Data entries
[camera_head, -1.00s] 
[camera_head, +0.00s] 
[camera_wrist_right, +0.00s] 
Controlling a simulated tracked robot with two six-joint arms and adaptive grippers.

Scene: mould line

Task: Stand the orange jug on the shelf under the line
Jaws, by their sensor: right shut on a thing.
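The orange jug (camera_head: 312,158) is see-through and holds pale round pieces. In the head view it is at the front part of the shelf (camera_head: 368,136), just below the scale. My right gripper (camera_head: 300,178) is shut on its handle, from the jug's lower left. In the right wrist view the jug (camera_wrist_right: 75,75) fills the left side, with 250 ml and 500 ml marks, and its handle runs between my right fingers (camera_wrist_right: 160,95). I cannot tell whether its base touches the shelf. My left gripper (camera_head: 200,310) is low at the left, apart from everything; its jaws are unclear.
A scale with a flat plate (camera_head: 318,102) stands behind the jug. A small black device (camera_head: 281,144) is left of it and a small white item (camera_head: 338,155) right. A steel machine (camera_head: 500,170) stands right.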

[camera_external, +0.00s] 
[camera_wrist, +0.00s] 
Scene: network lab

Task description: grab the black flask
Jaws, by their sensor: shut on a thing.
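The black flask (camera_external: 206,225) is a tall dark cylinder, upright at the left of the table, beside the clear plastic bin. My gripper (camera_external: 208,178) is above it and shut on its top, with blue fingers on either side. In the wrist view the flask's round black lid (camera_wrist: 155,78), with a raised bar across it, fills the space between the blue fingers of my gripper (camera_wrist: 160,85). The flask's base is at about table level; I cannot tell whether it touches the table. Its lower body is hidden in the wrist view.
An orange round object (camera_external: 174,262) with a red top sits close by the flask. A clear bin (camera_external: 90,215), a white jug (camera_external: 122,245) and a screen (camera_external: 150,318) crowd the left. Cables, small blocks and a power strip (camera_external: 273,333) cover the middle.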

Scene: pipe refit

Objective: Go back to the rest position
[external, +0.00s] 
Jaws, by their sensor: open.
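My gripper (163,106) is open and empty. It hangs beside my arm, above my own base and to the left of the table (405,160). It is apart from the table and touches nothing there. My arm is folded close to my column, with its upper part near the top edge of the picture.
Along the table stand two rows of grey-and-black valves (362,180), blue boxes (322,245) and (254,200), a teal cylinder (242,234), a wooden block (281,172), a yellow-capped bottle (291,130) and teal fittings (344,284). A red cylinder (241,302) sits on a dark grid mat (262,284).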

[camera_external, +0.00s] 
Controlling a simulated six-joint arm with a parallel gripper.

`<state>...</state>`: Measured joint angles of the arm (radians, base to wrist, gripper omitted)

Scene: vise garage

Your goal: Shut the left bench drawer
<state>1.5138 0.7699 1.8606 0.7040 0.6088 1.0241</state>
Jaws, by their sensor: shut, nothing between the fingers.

* * *

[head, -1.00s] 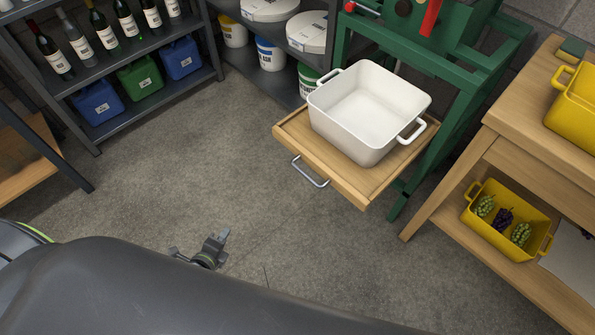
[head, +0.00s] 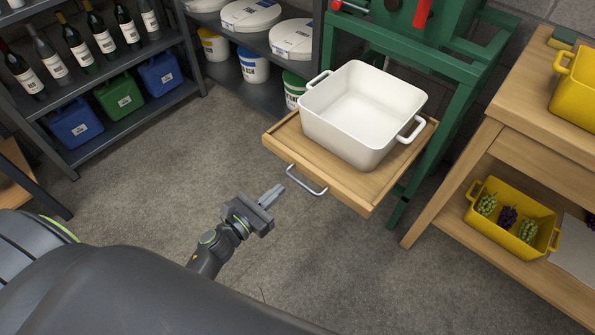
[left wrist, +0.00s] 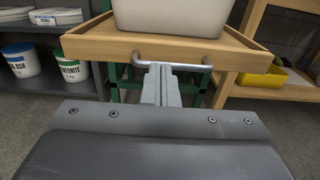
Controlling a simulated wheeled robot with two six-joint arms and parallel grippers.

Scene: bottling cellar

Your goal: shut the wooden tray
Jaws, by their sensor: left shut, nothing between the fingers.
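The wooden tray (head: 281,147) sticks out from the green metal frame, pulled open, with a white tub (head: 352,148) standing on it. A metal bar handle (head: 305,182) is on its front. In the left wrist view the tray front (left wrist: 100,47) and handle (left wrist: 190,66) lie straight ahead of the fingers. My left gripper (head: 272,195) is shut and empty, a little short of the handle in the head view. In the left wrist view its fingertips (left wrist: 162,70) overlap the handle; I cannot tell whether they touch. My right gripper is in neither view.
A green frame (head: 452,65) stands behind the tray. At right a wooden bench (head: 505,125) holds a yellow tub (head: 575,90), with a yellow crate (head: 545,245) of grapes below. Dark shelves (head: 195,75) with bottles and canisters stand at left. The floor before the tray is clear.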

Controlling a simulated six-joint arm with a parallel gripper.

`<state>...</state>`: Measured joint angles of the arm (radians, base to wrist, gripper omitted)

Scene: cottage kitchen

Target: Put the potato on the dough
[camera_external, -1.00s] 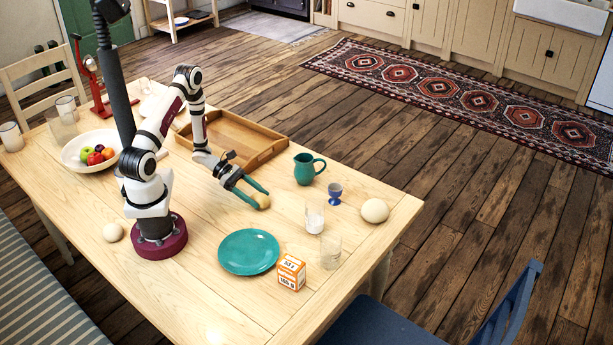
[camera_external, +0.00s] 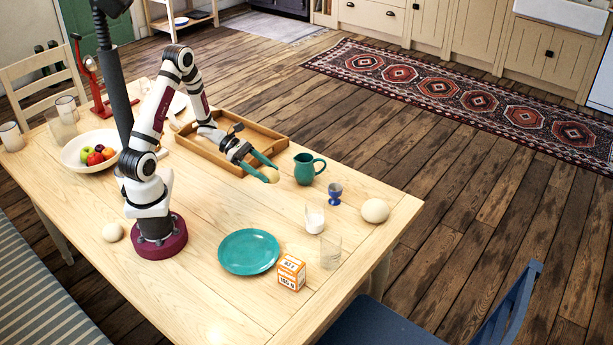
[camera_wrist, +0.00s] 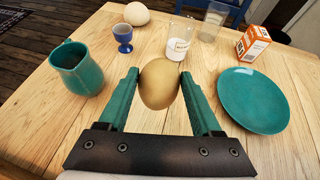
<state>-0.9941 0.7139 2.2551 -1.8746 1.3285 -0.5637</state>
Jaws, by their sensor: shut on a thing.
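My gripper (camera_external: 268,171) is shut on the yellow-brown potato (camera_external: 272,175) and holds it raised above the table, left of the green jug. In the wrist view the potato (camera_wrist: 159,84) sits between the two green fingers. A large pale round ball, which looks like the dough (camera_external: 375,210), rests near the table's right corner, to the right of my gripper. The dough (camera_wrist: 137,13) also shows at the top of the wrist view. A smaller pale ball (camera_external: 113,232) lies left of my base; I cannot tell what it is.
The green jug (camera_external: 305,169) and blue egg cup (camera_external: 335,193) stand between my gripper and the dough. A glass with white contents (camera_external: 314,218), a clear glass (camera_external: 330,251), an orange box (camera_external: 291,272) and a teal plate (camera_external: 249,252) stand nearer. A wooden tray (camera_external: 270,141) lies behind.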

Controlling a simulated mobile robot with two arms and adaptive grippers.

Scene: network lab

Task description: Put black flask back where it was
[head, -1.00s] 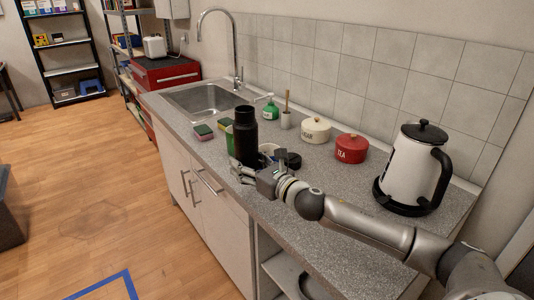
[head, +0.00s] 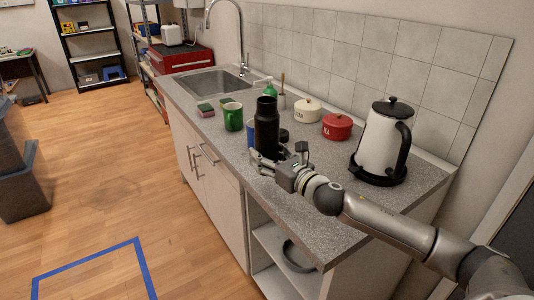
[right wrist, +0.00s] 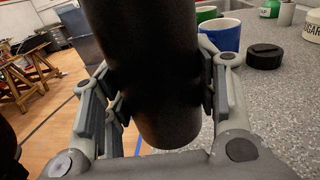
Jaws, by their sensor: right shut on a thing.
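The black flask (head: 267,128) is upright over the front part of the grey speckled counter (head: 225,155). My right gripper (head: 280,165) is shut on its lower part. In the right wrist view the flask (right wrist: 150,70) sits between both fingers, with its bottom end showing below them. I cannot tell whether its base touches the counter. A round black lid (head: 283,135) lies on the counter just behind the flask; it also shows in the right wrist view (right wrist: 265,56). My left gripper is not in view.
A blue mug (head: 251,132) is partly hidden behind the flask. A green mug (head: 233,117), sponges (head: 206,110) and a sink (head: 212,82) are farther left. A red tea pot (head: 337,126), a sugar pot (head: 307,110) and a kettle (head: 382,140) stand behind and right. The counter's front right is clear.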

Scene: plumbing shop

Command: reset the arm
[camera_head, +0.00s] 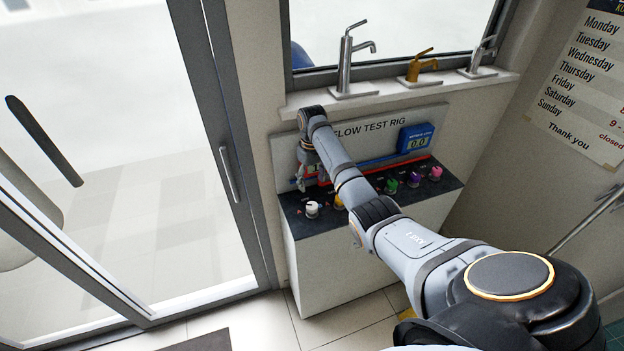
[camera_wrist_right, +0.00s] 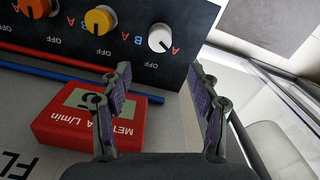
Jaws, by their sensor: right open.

* * *

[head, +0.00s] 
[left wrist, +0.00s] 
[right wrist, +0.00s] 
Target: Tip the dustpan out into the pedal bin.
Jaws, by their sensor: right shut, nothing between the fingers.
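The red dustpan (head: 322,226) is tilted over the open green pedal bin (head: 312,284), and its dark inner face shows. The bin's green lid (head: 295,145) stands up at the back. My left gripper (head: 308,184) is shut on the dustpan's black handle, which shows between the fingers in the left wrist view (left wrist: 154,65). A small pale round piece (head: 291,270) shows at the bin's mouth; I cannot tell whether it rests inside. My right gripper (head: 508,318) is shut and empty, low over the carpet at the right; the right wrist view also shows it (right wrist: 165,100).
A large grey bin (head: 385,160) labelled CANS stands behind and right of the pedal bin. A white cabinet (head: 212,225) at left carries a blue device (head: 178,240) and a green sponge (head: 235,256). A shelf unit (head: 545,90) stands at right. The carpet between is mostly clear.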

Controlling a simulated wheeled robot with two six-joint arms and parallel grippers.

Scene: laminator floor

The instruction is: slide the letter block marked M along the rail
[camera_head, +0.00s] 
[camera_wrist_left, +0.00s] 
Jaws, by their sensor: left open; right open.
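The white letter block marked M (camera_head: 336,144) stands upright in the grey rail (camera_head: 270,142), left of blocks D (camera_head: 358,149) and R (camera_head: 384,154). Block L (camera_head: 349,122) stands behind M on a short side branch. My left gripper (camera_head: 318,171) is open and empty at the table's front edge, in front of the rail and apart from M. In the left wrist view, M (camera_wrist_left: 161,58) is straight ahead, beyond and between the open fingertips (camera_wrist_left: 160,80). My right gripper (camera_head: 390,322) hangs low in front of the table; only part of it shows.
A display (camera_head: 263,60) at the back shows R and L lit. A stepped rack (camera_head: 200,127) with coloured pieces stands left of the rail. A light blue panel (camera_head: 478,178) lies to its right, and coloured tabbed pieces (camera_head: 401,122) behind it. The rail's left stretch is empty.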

TO DO
Output only the lines from the one containing "[camera_head, -1.00s]" through the one containing "Task: Stand the", inclusive, exactly as written.

COMPLETE RESPONSE
[camera_head, -1.00s] 
[camera_head, +0.00s] 
[camera_wrist_right, +0.00s] 
Controlling a simulated tracked robot with two six-joint arms and adaptive grippers.

Scene: mould line

Task: Stand the orange jug on the shelf under the line

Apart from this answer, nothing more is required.